Subject: Re: Question: various bugs in sync()?
To: None <tech-kern@netbsd.org>
From: Thor Lancelot Simon <tls@rek.tjls.com>
List: tech-kern
Date: 01/15/1999 16:10:56
On Fri, Jan 15, 1999 at 03:35:39AM -0500, Thor Lancelot Simon wrote:

I am really *much* more concerned about the following bug, in which data may
never be scheduled to be written, period.

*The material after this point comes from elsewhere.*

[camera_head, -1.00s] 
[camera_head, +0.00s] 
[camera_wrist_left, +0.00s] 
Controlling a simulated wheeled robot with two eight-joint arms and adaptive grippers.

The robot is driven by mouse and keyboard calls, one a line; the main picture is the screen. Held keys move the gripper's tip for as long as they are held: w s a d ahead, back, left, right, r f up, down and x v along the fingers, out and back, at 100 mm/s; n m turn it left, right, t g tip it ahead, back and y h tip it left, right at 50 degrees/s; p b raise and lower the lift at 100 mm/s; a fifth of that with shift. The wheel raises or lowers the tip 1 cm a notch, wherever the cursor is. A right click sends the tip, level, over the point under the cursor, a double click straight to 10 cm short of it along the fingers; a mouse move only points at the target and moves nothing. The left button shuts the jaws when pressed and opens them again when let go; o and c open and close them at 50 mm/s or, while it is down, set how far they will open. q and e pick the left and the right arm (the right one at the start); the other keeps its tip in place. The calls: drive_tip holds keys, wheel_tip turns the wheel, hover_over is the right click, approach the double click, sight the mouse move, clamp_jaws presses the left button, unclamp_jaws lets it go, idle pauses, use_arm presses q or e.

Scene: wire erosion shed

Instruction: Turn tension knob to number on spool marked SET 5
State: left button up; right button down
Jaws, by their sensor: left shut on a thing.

I'm hoping someone can fill in some of the answers to the questions I couldn't
figure out for myself last night, particularly the no sync/double sync
question about block devices' vnodes.

> Bug #2: data for block devices without mounted filesystems is not
> 	flushed by sync(2).
> 
> 	Because sys_sync walks the list of mounted filesystems,
> 	data for block devices is not sync()ed.
> 
> 	There are two sub-cases here.
> 
> 	Case 1: block devices accessed with write()
> 
> 	In this case, I don't know if data is flushed or not.  We
> 	walk the list of mounted filesystems, flushing data
> 	for all their vnodes.  This percolates down as given above.
> 	But does the VFS_SYNC->VOP_FSYNC->vflushbuf() chain actually
> 	catch the vnode for the block device?  I guess it depends
> 	whether that device vnode is on the mount-point's list of
> 	vnodes.  If it is, it should, I *think*, get written --
> 	but then I don't understand why filesystems beneath the
> 	root don't get written multiple times.  Someone, please
> 	help me understand this!
> 
> 	In any event, if the filesystem the block device is on
> 	is itself mounted read-only, the block device definitely
> 	doesn't get flushed because of the check for MNT_RDONLY
> 	(vfs_syscalls.c line 520).  So we can definitely lose
> 	this way.
> 
> 	Case 2: block devices accessed with mmap()
> 
> 	mmap()ed data is flushed by vnode_pager_sync(mp) or by
> 	uvm_vnp_sync(mp).  These walk the list of uvn's (UVM)
> 	or vm_objects (Mach VM), checking the mount point of
> 	each corresponding vnode and flushing all dirty pages
> 	for those which match the given mp. (uvm_vnode.c line
> 	1984).  If I'm correct that vp->v_mount for a device
> 	node is in fact the filesystem the device node lives
> 	in (and not NULL or something) then *usually* data
> 	gets synced this way.  However, we still lose for
> 	device nodes that live on read-only filesystems.
> 
> 	I'm pretty sure I know how to fix this.  I can just
> 	change the semantics of uvm_vnp_sync()/vnode_pager_sync()
> 	to remove the "mp" argument (and comparison), and move the
> 	call outside the per-mount-point loop.  I don't *think* this
> 	needs to be protected with vfs_busy.
> 	
> 	If it does, I propose to vfs_busy all filesystems,
> 	call uvm_vnp_sync/vnode_pager_sync with the new
> 	interface, then either vfs_unbusy all filesystems
> 	and iterate over them vfs_busy-ing, sync-ing, and
> 	un-busying as before, or leave them all vfs_busied,
> 	VFS_SYNC them all, then vfs_unbusy them all; I'd
> 	like suggestions on which approach is better as
> 	well as whether or not I need to bother to protect
> 	the uvm_vnp_sync/vnode_pager_sync with vfs_busy anyway.
> 	(I think I do, since it protects from unmounting
> 	while the sync is running)
> 
> I'm quite curious about the write() case and the question about device
> nodes' buffers being flushed/not flushed when the filesystems they
> live on are flushed; if they are, I can't see why filesystems below
> the root aren't flushed multiple times, once from the mount list and
> once from their device's vnode being flushed from the filesystem it
> lives in.
> 
> I'm hoping someone more familiar with the VFS code and buffer cache
> can remove some of my Deep Confusion here.
>